> **Data entries**
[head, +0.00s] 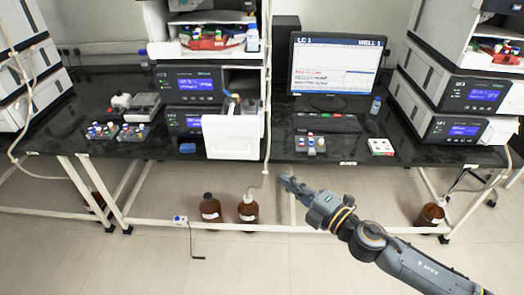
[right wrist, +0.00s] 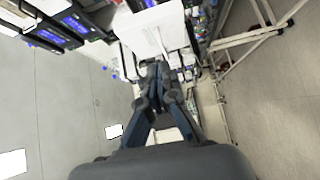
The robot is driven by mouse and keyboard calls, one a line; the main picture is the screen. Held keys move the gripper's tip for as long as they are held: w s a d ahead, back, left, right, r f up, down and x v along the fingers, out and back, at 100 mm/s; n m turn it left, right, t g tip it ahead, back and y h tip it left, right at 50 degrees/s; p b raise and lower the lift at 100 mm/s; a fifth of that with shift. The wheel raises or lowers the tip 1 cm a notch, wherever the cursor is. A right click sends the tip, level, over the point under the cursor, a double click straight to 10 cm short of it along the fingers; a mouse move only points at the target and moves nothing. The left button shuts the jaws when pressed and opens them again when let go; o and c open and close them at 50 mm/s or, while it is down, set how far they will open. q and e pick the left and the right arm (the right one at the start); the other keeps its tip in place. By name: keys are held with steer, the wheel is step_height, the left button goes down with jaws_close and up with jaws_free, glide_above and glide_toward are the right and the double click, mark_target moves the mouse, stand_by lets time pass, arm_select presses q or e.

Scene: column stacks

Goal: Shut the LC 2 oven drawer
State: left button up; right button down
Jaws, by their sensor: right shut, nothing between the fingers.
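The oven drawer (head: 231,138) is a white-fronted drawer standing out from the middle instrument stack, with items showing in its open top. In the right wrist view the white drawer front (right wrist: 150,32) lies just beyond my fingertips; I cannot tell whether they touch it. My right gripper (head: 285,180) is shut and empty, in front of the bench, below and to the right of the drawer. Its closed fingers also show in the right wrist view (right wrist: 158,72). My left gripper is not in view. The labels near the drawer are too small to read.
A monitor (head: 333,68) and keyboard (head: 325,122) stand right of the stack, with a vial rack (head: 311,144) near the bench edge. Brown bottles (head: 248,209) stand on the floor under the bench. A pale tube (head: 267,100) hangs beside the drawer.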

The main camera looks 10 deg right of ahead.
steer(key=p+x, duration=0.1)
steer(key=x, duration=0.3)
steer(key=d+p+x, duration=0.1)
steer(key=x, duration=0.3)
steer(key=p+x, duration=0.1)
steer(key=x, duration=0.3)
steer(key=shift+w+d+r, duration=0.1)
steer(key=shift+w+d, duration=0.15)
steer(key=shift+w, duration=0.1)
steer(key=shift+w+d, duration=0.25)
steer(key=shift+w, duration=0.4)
...
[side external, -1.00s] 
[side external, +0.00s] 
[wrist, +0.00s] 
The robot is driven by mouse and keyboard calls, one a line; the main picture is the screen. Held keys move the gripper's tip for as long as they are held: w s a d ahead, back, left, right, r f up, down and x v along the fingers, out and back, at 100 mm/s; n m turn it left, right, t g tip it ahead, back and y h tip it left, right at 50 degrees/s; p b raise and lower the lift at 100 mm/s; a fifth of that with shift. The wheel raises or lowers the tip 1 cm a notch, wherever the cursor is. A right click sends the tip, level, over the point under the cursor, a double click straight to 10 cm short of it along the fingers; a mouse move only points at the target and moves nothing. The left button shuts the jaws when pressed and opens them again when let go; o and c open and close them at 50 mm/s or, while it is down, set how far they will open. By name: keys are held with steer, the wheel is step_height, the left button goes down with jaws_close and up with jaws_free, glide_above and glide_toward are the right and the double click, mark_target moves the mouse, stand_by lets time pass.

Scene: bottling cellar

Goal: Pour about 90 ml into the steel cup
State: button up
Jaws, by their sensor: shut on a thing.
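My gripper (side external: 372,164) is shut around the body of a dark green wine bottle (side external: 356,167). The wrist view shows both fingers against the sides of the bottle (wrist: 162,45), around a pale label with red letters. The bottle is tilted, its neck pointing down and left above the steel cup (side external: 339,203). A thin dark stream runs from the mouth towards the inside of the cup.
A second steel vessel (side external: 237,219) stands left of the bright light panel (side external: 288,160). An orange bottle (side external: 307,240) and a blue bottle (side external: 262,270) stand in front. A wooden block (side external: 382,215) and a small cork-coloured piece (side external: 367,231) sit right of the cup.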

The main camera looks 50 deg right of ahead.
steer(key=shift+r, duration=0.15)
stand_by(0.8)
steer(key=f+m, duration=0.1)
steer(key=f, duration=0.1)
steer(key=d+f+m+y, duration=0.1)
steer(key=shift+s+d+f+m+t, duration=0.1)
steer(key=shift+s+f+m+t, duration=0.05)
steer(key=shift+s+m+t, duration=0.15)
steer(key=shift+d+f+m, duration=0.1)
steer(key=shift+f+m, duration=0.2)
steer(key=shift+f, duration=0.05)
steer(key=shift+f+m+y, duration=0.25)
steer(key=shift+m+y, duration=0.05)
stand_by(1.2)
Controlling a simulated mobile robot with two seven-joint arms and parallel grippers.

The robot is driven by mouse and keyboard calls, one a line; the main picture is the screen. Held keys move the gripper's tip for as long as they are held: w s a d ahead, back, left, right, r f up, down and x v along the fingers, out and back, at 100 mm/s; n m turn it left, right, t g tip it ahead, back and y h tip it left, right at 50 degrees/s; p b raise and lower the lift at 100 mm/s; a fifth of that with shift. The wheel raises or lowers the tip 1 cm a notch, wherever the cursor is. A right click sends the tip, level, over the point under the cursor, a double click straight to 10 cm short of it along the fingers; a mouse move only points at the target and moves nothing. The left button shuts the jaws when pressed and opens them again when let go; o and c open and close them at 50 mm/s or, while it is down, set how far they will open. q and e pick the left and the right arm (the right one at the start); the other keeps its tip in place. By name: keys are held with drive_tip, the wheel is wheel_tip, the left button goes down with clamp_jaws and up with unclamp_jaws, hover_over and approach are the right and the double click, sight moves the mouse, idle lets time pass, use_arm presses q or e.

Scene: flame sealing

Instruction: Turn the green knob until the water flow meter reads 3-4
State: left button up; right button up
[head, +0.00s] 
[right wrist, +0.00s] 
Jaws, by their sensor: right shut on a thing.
--
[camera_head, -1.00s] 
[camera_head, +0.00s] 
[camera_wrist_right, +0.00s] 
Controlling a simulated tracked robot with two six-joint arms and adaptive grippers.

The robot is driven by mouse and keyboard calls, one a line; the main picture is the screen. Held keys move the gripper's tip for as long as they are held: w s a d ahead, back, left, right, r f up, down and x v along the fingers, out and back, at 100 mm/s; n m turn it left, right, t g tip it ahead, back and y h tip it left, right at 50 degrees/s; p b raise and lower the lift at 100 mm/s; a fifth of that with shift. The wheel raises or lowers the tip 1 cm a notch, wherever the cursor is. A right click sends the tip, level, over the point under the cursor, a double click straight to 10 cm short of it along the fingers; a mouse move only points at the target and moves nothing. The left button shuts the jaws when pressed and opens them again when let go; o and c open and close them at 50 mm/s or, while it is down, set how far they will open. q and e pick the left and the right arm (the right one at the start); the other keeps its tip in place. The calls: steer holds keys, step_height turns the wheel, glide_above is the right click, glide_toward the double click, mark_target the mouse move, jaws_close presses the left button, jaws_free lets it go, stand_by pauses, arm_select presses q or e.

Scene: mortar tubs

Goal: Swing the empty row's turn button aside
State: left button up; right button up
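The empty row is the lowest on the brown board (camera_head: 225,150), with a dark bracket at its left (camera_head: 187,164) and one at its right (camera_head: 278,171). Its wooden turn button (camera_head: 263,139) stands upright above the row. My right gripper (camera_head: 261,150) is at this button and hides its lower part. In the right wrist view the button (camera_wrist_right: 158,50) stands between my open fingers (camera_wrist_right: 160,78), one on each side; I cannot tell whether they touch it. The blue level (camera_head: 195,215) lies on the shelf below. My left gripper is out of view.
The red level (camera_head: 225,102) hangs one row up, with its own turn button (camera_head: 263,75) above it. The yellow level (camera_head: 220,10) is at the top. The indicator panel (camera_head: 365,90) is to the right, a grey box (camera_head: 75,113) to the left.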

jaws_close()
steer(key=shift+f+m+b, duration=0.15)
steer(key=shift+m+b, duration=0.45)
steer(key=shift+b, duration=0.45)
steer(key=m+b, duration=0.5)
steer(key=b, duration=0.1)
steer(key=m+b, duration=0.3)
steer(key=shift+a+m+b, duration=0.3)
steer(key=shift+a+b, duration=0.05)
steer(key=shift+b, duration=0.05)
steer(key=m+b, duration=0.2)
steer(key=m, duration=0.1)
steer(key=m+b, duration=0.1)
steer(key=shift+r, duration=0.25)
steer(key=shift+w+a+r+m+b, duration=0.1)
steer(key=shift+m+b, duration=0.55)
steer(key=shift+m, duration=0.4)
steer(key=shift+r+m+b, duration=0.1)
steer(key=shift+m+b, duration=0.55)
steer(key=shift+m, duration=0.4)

> **Requirement**
Write out, from the lines above, only those from the line with "Scene: column stacks" to the line with "State: left button up; right button down", exactly as given, including the first and the last.

> **Solution to this task**
Scene: column stacks

Goal: Shut the LC 2 oven drawer
State: left button up; right button down

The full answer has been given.